I mention all this because the world I've just described is, of course, a world that no longer exists. Yet when we think about the global economy, most of us still tend to think that the developed world - a euphemism for the rich, capitalist, west - still calls the shots. We like to think that the rest of the world is, somehow, still disconnected and, therefore, we end up ignoring some of the really big changes that are now happening in the global economy.

If there's a lesson from my Bulgarian trip, it's that Bulgarians - and presumably many others who lived in repressive regimes - were desperate to emulate western lifestyles. Given the opportunity, they would happily consume all manner of products, even at ridiculously inflated prices or, in the case of my jeans, with worryingly poor standards of hygiene.

The end of this repression has unleashed a huge wage of additional demand in the global economy that is changing the balance of economic power across nations. Every year, as previously repressed economies make further steps out of the economic wilderness, economic relationships change. One consequence of this has been the declining relevance of the United States.

This is not to say that the US is unimportant. Rather, the global economy no longer depends on the US for its momentum. Last year, the US housing market collapsed. As a result, US domestic demand and import growth came in below economists' expectations.

Now, imagine you are a rather unusual economist, someone who is able to look at future domestic US economic developments with perfect foresight, but who has no more knowledge than anyone else about the rest of the world. What would you do armed with information that told you that US domestic demand was going to be disappointingly weak? I'd imagine you'd be tempted to slash your export forecasts for America's main trading partners. The next step would be to use those export downgrades to predict income losses and, hence, weaker consumption and investment elsewhere in the world. It wouldn't be long before you'd be worrying about a global economic downturn.

Last year, your perfect foresight would have been of no help at all. Although US demand was weaker than expected, the rest of the world absolutely boomed. US national income was still able to rise by a healthy 3.4 per cent because US exports were lifted by strong consumption and investment demand elsewhere in the world.

And who was doing all this spending? Out of the top 10 destinations for US export growth, five - Mexico, China, South Korea, Brazil and the United Arab Emirates - were emerging markets. Mexico's and China's contributions were double those of Germany and the UK, eight times bigger than those of France and 16 times bigger than Italy's.

Back in the 1950s and 1960s, global growth was dominated not by the US but, rather, by western Europe and Japan. Even in the 1980s, people regarded the US as an economic laggard, unable to keep pace with Japan and Germany.
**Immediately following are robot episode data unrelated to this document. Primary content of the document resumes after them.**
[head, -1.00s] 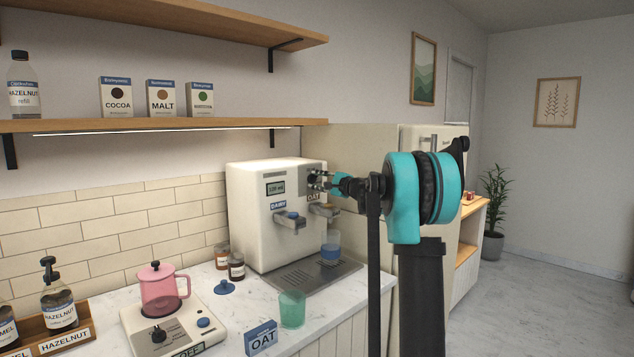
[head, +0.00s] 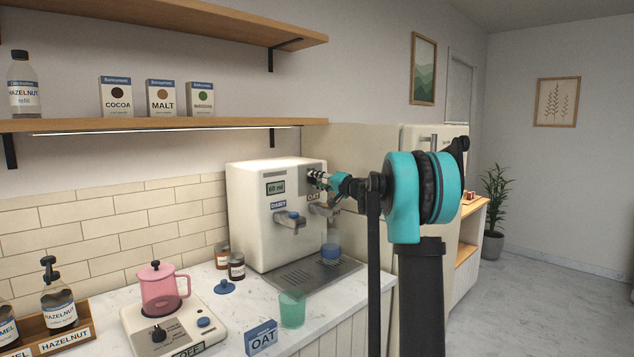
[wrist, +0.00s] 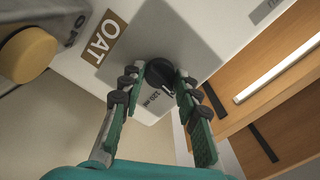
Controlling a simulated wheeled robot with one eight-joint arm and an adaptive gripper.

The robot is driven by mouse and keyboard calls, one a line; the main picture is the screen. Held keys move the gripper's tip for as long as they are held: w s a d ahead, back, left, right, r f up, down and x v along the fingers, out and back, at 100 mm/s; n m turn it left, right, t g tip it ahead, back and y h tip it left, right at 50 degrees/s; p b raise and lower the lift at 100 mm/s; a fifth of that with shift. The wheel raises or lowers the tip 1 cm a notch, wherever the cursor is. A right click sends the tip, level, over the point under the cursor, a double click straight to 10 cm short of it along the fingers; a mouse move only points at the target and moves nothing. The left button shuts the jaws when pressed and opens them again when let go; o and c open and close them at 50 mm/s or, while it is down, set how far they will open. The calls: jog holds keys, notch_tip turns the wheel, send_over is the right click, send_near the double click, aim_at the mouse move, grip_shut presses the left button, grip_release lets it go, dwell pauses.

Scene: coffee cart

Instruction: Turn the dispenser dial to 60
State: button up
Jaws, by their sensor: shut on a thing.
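The dispenser (head: 247,220) is a white box on the counter, and its small display (head: 276,188) appears to read 60 ml. The dark round dial (wrist: 160,72) is on its front face near the OAT label (wrist: 103,38). My gripper (wrist: 163,80) is shut on the dial, with one finger on each side. In the head view my gripper (head: 318,178) reaches the dispenser's front from the right and hides most of the dial. The small print by the dial is partly readable in the wrist view.
Two taps stick out below, DAIRY (head: 290,218) and OAT, the second partly behind my arm. A shelf (head: 160,125) hangs above.

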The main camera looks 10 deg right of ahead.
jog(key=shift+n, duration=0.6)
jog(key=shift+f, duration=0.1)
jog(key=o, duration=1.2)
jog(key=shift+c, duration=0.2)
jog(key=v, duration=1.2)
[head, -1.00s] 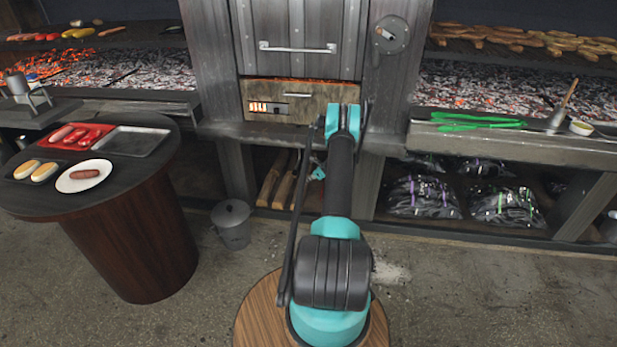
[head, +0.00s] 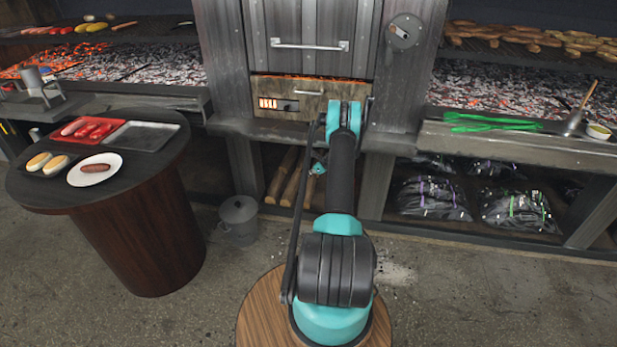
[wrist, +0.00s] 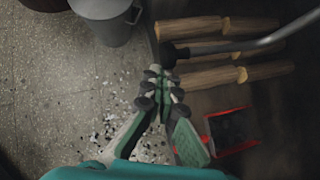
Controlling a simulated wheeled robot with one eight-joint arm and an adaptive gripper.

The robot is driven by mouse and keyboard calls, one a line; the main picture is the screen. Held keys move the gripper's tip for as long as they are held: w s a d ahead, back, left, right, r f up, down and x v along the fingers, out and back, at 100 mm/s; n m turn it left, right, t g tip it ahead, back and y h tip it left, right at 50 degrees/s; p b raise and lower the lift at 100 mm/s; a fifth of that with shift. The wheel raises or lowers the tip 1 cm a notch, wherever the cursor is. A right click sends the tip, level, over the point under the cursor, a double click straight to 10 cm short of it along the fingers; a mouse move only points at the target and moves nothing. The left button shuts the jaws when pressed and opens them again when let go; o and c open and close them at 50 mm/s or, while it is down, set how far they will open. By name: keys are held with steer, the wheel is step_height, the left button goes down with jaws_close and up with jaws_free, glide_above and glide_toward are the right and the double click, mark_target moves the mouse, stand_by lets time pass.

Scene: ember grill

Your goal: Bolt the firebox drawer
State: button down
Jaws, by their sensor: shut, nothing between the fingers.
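The firebox drawer (head: 325,109) has a scorched tan metal front with a small bar handle and sits below the tall grey door in the head view. At its left is a slot with an orange glow, and beside that a small dark fitting (head: 288,106); I cannot tell whether this is the bolt or how it is set. The drawer front looks flush with its frame, though my arm covers its right end. My gripper (wrist: 160,82) is shut and empty in the wrist view, above the floor near the logs. The drawer is not in the wrist view.
Logs (wrist: 205,75) lie under the firebox, and a rod with a black knob (wrist: 168,55) crosses above them near my fingers. A lidded grey bucket (head: 238,220) stands left. A round table (head: 40,195) with food is further left. Open floor lies around my base.

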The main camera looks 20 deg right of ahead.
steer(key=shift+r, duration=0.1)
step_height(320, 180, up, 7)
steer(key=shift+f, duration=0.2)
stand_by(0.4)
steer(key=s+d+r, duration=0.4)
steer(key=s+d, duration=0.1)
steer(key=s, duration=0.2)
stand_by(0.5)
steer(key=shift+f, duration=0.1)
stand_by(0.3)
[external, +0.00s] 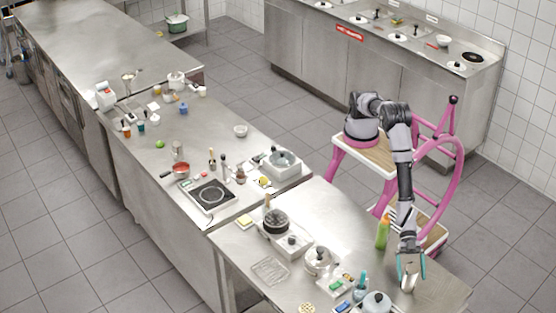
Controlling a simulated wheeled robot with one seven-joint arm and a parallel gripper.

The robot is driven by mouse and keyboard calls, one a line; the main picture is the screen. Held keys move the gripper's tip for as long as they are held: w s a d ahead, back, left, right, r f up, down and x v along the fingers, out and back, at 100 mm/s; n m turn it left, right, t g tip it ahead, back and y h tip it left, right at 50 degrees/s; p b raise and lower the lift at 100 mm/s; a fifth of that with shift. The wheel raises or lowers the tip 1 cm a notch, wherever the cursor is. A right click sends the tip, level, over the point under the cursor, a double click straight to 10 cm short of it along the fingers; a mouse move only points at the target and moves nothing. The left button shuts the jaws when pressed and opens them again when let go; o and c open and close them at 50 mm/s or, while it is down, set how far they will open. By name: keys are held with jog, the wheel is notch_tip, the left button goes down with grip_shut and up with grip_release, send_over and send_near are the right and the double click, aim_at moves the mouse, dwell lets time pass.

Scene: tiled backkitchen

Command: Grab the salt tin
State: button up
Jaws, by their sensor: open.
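My gripper (410,274) points down over the right end of the near steel table. Its teal fingers are apart. A small pale cylinder (407,285), perhaps the salt tin, stands between or just in front of the fingertips. It is partly hidden by the gripper, and I cannot tell whether the fingers touch it. No label can be read at this size.
A green bottle (382,233) stands just left of my arm. A grey lidded pot (376,303), a steel kettle (319,261) and a dark pot (275,221) stand further left on the table. The table's right corner is clear.

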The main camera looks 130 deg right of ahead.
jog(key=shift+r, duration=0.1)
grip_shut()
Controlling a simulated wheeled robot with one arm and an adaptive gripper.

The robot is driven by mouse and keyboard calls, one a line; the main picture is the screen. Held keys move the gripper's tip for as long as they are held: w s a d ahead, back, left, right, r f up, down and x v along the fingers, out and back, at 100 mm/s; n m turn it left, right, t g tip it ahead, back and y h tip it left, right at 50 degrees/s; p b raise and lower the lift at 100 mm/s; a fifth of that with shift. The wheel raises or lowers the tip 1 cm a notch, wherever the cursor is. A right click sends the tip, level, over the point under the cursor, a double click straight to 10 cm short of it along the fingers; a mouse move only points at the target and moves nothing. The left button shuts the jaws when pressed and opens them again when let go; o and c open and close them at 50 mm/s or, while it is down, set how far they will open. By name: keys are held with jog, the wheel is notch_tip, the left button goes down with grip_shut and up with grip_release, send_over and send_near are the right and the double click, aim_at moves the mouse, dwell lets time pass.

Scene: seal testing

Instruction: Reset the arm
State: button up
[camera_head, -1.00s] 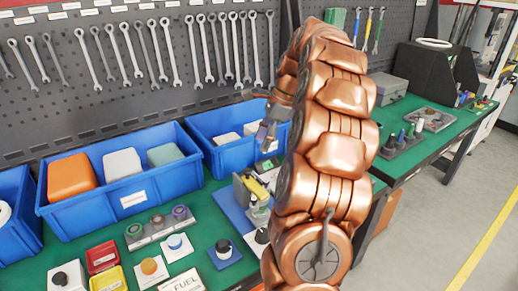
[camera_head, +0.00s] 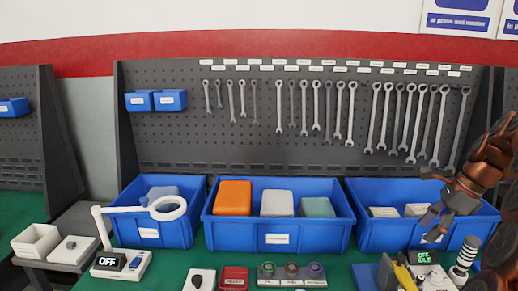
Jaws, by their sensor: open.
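My copper-coloured arm comes in at the right edge of the head view, bent and raised in front of the pegboard. My gripper (camera_head: 431,226) hangs at its end, tilted down and left, in front of the right blue bin (camera_head: 374,232). It is open, and I see nothing held in it. It appears above the bench devices, apart from them. The base of my arm is outside the picture.
The middle blue bin (camera_head: 330,238) holds orange, white and green blocks. A left blue bin (camera_head: 185,228) stands behind a white ring lamp (camera_head: 183,208). Buttons (camera_head: 291,269), a display (camera_head: 424,256) and a yellow tool (camera_head: 403,276) crowd the front. Wrenches (camera_head: 375,118) hang behind.

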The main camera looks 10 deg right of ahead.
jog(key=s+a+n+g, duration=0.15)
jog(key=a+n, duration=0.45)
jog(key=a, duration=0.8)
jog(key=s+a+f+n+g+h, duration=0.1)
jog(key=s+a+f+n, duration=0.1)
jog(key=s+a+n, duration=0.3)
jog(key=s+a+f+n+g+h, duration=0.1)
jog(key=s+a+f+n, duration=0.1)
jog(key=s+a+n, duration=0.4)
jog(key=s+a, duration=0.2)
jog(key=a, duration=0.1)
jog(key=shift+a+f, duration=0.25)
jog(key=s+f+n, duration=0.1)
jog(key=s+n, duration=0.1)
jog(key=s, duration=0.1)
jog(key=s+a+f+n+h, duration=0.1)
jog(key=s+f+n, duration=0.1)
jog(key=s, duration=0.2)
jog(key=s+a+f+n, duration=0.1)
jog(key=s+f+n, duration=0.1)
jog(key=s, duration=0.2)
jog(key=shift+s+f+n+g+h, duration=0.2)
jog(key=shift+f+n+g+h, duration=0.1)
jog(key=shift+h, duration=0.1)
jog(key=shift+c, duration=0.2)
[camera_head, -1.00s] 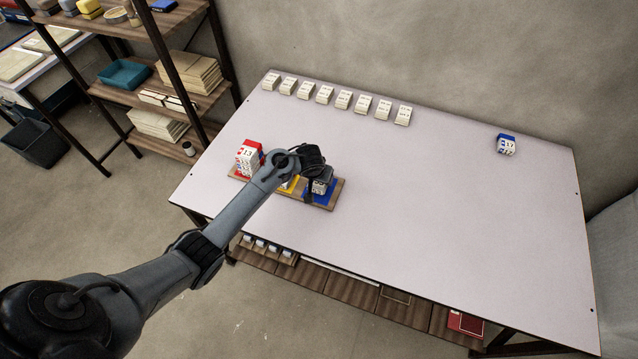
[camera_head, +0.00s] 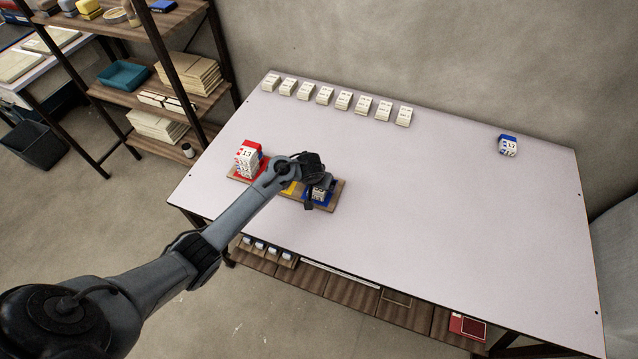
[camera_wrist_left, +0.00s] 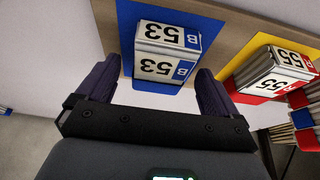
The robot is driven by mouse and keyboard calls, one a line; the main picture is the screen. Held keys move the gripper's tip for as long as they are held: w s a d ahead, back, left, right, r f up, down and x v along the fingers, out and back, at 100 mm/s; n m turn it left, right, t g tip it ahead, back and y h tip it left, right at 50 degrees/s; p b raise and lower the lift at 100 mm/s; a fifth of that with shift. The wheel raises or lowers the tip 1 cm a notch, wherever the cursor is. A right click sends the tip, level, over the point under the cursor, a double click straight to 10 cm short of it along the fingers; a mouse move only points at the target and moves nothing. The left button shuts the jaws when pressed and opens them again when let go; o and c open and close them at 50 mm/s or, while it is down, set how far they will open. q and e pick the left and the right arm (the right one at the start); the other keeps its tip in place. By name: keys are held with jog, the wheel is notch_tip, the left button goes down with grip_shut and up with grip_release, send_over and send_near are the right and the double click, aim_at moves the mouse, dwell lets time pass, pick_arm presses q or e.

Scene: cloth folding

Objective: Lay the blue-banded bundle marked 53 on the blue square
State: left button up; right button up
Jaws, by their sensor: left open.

Arguably, US dominance thereafter had more to do with European and Japanese failure than with a sudden new lease of life within the US economy itself.

Europe and Japan are still weak but their former teen spirit lives on in the rapidly growing emerging markets. In the 1970s, when I had my opportunity to visit Bulgaria, their success was but a distant dream. After years of economic repression, however, emerging markets are finally catching up. Now, the emerging tail is wagging the American dog.